This practice expands and complements the classical building design concerns of economy, utility, durability, and comfort by:
- Efficiently using energy, water, and other resources
- Protecting occupant health and improving employee productivity
- Reducing waste, pollution and environmental degradation
Green buildings include measures to reduce energy use. To increase the efficiency of the building envelope, (the barrier between conditioned and unconditioned space), we use high-efficiency windows, as well as properly insulating walls, ceilings, and floors.
Green building often takes advantage of renewable resources, e.g., using sunlight through passive solar, active solar, and photovoltaic techniques. Passive solar is often implemented in low-energy homes.
Designers orient windows and walls and place awnings, porches, and trees to shade windows and roofs during the summer while maximizing solar gain in the winter. In addition, effective window placement (daylighting) can provide more natural light and lessen the need for electric lighting during the day.

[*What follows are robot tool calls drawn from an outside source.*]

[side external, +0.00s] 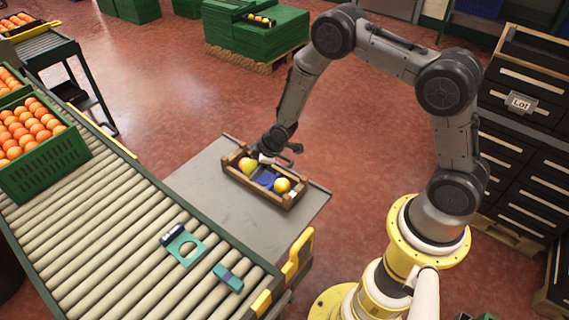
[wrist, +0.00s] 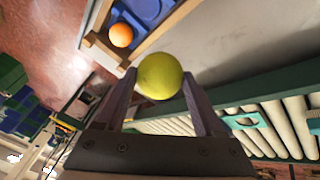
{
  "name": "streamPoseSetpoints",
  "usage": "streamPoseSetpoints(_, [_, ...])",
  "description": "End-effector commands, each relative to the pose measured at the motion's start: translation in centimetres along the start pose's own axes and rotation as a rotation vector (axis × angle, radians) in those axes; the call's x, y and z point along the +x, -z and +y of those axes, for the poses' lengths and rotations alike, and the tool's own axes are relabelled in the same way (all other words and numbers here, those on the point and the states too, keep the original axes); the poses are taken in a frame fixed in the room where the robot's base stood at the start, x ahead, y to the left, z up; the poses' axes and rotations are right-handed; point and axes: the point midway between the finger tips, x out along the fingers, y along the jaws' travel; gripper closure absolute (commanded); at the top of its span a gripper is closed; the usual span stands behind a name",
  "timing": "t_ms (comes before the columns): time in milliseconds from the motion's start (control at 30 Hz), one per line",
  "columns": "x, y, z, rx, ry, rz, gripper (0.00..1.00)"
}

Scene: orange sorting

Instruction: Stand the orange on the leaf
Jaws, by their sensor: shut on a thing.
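My gripper (wrist: 159,75) is shut on a round yellow-green fruit (wrist: 160,77), with one finger on each side of it. In the side view this yellow fruit (side external: 248,166) shows at the left end of a small wooden crate (side external: 271,199); its height there is hard to tell. My gripper (side external: 266,159) hides part of the crate. The crate stands on a flat grey leaf (side external: 212,196) beside the conveyor.
The roller conveyor (side external: 100,235) runs along the left, with a green plate with a round hole (side external: 174,248) and a small teal piece (side external: 229,279) on it. A green crate of oranges (side external: 50,167) stands farther up. The grey leaf has bare room left of the wooden crate.

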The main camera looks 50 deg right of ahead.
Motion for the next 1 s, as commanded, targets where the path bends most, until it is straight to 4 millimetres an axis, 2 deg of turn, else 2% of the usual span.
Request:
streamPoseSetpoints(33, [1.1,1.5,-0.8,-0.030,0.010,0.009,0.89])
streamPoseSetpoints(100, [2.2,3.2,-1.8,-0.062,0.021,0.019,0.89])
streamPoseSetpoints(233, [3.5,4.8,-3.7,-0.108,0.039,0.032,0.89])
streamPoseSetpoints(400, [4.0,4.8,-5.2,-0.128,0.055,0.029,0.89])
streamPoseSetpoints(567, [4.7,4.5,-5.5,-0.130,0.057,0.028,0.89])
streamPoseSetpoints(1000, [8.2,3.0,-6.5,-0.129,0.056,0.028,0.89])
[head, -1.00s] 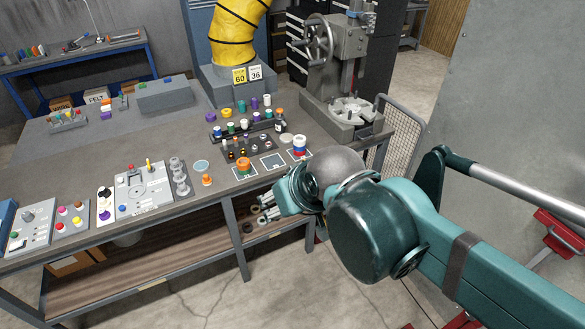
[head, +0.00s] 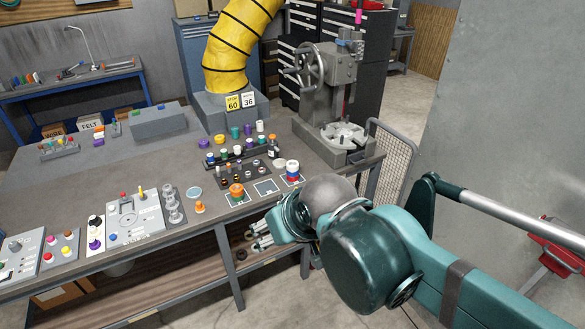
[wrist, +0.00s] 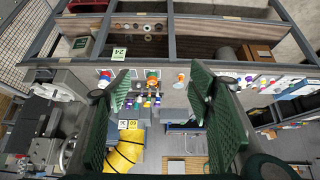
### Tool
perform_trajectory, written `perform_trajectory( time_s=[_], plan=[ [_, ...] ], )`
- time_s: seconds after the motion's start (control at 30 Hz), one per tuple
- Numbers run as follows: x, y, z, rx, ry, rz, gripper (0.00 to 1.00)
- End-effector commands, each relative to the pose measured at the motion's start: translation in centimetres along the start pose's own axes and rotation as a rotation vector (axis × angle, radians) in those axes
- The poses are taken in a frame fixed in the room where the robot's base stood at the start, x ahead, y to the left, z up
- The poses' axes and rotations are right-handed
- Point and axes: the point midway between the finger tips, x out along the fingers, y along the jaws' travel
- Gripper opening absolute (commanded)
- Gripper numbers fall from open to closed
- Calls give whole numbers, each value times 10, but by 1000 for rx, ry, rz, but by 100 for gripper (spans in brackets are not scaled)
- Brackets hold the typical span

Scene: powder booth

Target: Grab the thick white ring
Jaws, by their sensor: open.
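A thick white ring (head: 292,165) appears to sit on top of a short stack with red and blue parts at the table's front right. It is small here, so its hole is hard to make out. The stack (wrist: 105,76) also shows small in the wrist view, beside the left finger. My gripper (wrist: 160,82) is open, with its two green fingers spread apart and nothing held between them. In the head view my teal wrist stands in front of the table's front edge, right of and nearer than the stack, and my fingers are mostly hidden.
An orange ringed piece (head: 237,191) stands left of the white ring, with an empty marked pad (head: 266,187) between. Dark racks (head: 235,171) with several small coloured pieces lie behind. A grey press (head: 335,100) stands at the back right. A lower shelf holds rings (wrist: 148,27).

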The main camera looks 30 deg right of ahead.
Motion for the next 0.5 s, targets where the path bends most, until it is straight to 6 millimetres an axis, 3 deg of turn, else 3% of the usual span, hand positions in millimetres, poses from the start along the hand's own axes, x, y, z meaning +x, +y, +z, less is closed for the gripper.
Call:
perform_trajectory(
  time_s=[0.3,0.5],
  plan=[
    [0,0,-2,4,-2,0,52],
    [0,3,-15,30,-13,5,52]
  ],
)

Reducing water consumption and protecting water quality are key objectives in green building. Our nation’s water supplies are dwindling and in many areas, the demands exceed what is available.
Conservation of water can be accomplished through effective building design by minimizing the distance hot water travels from the water heater to the point of delivery, use of on-demand tankless water heaters, ultra-low flush toilets and low-flow shower heads.
Water conservation can also be achieved through site design by using plants and trees, through green roofs, rain gardens, and using packed gravel or permeable concrete instead of conventional concrete or asphalt to enhance replenishment of ground water and reduce surface water runoff.